Exercise task: Extract exactly and only the lines of the data below, starting at the line with "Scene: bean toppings" and stopping after the final line.

-- start Given information --

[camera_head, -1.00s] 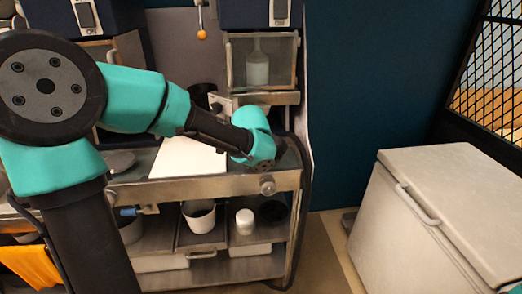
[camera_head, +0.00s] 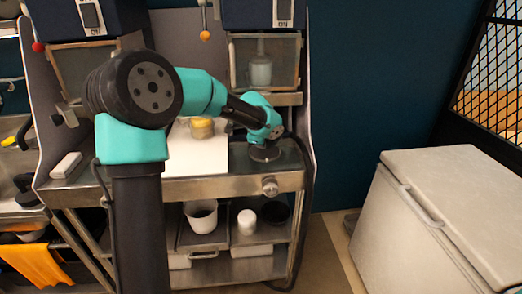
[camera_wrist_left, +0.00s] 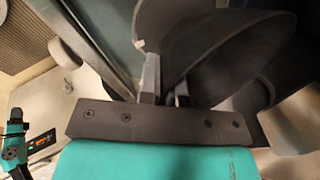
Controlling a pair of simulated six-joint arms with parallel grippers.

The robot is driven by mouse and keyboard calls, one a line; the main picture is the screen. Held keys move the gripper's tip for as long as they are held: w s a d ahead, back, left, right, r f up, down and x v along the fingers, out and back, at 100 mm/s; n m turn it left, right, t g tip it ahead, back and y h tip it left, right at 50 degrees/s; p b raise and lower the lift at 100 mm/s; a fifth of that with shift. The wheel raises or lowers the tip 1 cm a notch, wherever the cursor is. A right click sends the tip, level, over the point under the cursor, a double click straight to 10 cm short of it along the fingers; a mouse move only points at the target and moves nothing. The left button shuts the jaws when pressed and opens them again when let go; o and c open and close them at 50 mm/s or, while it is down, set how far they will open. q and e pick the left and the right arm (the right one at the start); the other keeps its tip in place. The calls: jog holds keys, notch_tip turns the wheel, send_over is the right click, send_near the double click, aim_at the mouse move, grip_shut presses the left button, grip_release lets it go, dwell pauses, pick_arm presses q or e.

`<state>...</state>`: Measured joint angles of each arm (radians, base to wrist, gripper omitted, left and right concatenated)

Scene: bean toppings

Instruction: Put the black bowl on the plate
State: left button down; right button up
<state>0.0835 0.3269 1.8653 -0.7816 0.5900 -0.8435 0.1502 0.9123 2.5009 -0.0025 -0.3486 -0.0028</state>
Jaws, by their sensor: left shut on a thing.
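My left gripper (camera_wrist_left: 167,88) is shut on a thin wall of a dark bowl (camera_wrist_left: 225,52), which looks like the black bowl and sits tilted in the wrist view. In the head view my left wrist (camera_head: 262,125) is at the right side of the counter. A dark round shape (camera_head: 265,153) shows just below it; I cannot tell whether this is the bowl or part of my gripper. I cannot pick out the plate with certainty; my left arm covers part of the counter. My right gripper is not in view.
A white board (camera_head: 195,155) lies mid-counter, with a yellow-topped container (camera_head: 202,127) at its back. A white pot (camera_head: 201,216) and a small white jar (camera_head: 247,222) stand on the lower shelf. A white chest (camera_head: 440,215) stands at the right.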

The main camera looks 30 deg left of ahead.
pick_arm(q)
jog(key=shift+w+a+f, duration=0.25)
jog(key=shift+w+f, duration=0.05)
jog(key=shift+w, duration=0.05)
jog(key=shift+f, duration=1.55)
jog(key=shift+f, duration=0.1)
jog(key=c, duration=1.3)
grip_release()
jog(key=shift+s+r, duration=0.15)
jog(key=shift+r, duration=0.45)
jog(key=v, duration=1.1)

-- end Given information --

Finished exercise:
Scene: bean toppings

Instruction: Put the black bowl on the plate
State: left button down; right button up
<state>0.0835 0.3269 1.8653 -0.7816 0.5900 -0.8435 0.1502 0.9123 2.5009 -0.0025 -0.3486 -0.0028</state>
Jaws, by their sensor: left shut on a thing.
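My left gripper (camera_wrist_left: 167,88) is shut on a thin wall of a dark bowl (camera_wrist_left: 225,52), which looks like the black bowl and sits tilted in the wrist view. In the head view my left wrist (camera_head: 262,125) is at the right side of the counter. A dark round shape (camera_head: 265,153) shows just below it; I cannot tell whether this is the bowl or part of my gripper. I cannot pick out the plate with certainty; my left arm covers part of the counter. My right gripper is not in view.
A white board (camera_head: 195,155) lies mid-counter, with a yellow-topped container (camera_head: 202,127) at its back. A white pot (camera_head: 201,216) and a small white jar (camera_head: 247,222) stand on the lower shelf. A white chest (camera_head: 440,215) stands at the right.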

The main camera looks 30 deg left of ahead.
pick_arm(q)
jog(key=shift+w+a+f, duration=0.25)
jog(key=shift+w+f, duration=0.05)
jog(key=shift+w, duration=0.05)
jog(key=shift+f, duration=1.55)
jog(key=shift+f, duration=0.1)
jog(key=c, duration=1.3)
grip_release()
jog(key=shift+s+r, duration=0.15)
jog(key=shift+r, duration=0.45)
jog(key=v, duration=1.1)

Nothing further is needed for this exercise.